Les pêcheurs artisanaux du pays se plaignent depuis longtemps des chalutiers industriels, principalement chinois, qui pêchent illégalement dans les zones interdites et coupent leurs filets de pêche en haute mer.
La Chine, qui régit la flotte de pêche en eaux distantes la plus vaste du monde, est depuis longtemps le pire contrevenant mondial de la pêche illégale, selon l’indice de risque de pêche INN (ex-indice de pêche INN). La présence de Pékin en Afrique de l’Ouest a transformé la région en épicentre mondial de la pêche illégale.
Environ 20 % des poissons illégalement pêchés dans le monde proviennent des eaux voisines de la Gambie, de la Guinée, de la Guinée-Bissau, de la Mauritanie, du Sénégal et de la Sierra Leone, selon un rapport de 2023 par l’organisme de presse Investigative Journalism Reportika.

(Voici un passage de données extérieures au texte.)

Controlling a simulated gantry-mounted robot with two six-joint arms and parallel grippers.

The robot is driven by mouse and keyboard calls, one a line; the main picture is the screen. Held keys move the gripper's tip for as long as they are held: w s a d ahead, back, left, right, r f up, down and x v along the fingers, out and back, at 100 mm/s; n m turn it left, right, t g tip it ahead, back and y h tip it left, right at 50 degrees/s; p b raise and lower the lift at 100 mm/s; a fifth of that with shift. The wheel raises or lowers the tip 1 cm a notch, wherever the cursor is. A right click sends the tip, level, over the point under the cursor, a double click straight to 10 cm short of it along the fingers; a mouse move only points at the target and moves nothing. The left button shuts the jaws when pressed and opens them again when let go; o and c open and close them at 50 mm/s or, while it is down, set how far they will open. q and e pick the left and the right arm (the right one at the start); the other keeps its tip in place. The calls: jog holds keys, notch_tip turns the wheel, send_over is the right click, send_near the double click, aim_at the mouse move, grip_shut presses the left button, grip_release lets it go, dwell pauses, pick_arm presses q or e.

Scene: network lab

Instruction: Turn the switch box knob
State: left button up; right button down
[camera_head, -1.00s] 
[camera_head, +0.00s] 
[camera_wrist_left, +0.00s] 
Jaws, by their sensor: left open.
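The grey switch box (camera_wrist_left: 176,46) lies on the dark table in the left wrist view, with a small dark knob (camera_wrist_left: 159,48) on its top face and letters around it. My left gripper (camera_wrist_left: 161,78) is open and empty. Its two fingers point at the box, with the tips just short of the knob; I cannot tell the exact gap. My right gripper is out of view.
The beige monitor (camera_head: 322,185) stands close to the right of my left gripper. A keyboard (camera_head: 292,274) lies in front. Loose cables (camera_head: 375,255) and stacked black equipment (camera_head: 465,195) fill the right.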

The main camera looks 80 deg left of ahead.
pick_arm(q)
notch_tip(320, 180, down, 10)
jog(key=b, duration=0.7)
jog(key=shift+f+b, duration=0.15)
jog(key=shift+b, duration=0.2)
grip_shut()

Ibrahima Diatta, pêcheur gambien qui travaille à Sanyang depuis plus de vingt ans, déclare à Amnesty International : « Chaque mois, ils coupent nos filets. Ce sont les gros navires qui le font, nuit et jour. Ils pêchaient à 20 km [du rivage] au cours des années précédentes ; maintenant ils viennent à 5, 8 ou 10 km. »
« C’est difficile pour nous parce que nous pêchons jusqu’à 10 km, dit-il. Ils sont ici jour et nuit. Ils pêchent l’ethmalose, l’élops, le barracuda, la seiche, le calmar… ils pêchent de tout. Ils amènent le poisson à Dakar ou en Chine. »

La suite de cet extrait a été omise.